で、まぁアートの話しかと思いきや、政治と、金の話しでした。
まず、2005年に2名の美術関係者がもしかすると、というこの「世界の救世主(サルバトール・ムンディ)」を1175ドルで落札。非常に損傷が激しく、修復士のダイアン・モデスティーニに依頼して修復を行うのですが、とにかく重ね塗りやそもそもの画材の木の問題が大きく、これまた観る人によると思いますが、修復なのか、もはや修繕なのか、あるいは書き足した、もっと創造した、という様々なレベルで取り上げられる「修復」をして、真贋の鑑定をしようとします。
ここに当時のイギリスのナショナルギャラリー・キュレーターのルーク・サイソンが修繕室という中立の場で専門家を3名ほど呼んで絵画を観る企画をします。

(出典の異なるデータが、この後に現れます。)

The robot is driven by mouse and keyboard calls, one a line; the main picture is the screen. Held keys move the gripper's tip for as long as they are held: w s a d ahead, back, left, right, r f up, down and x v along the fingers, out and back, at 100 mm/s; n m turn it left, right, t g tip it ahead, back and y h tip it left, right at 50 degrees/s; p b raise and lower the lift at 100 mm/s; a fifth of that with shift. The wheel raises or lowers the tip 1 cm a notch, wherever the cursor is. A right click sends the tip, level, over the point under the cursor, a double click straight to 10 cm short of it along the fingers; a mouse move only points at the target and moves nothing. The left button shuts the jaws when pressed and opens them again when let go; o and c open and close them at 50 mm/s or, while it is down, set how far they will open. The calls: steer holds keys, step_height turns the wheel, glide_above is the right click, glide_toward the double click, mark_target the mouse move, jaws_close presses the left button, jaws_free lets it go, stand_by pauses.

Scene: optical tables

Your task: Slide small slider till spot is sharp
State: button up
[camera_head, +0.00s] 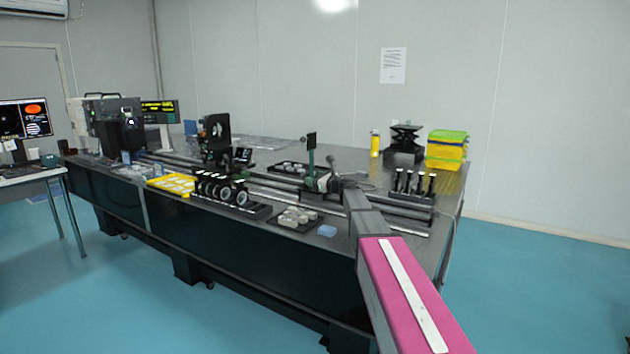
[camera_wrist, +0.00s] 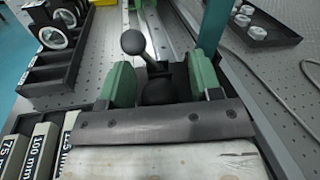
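My gripper (camera_wrist: 160,80) has two green fingers set apart, with a black rounded part (camera_wrist: 158,92) between them. The fingers look open around this part, and I cannot tell whether either touches it. A black ball-ended lever (camera_wrist: 133,42) rises just beyond, beside the metal rail (camera_wrist: 146,18). A green upright post (camera_wrist: 213,22) stands to the right. In the head view my gripper (camera_head: 318,182) is low over the rail, close to the post with a dark square plate (camera_head: 311,141). The slider's body is mostly hidden by my gripper. No light spot can be made out.
A black rack of round lenses (camera_head: 222,192) stands left of my gripper. A tray of small pale parts (camera_head: 294,219) is in front, and another tray (camera_wrist: 262,24) lies behind the post. A holder with several black posts (camera_head: 413,188) stands right. A cable (camera_wrist: 270,95) runs across the perforated tabletop.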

ところが、このキュレーターは美術館のキュレーターで、集められた3名の専門家に対して、真贋については何も聞いていないのです・・・なんとなく、その場の雰囲気で、判断した、と言ってしまっています・・・これが大問題になるとは思うのですが、全然別の大問題になって行きます・・・ま、この人の目の泳ぎ方は凄いです、一見の価値あり。
だってこのキュレーターはその後にレオナルドの回顧展を行おうとして、しかもその目玉として、この作品を展示しようとしているのです・・・まぁ普通に既にそうであって欲しい、というバイアスありますよね。
このように、この後もいろいろな事が起こるのですが、真贋の事に対しては、正直誰にも分らないし、絶対的な証拠を科学的に見つけられるか?は不明です。来歴という、誰が所持してきたか?もかなり不明な状態で、確かに本物かも知れませんが、偽物の可能性もある。
で、正確に分からなくとも、その価値を高めたり、個人の恣意的な都合で、その価値を変えようとする、ホモサピエンスの思惑で、どんどん状況が変化していきます・・・
鑑定をある程度時間をかけて行おう、という人が所有者に、全然出てこないんですよね・・・あくまでお金がある、つまり、多少絵が怪しくとも、こちらの政治的な圧力をかけて、国家的な美術館に、真作として扱うように命じられる、と思った人が購入者として手を挙げる・・・なんならオークション側も、煽れるだけ、煽る。
すっごくホモサピエンス的(負の)ふるまいに満ちた映画でした・・・もはやここまで来てしまうと(最初1175ドルが、結局4億ドル越え・・・)投機とか、金額も個人で扱うには無理です・・・ま、それを出せる人が、国内でどのような振る舞いをしていて、その国でどのような立場にいるのか?を知れただけでも、良かったです。だって皇太子ってことは・・・
凄くいろいろ考えさせられる絵画に纏わるドキュメンタリーでした。
アートが好きな方、もしくはお金に興味のある方、そしてホモサピエンスの行動に興味のある方にオススメします。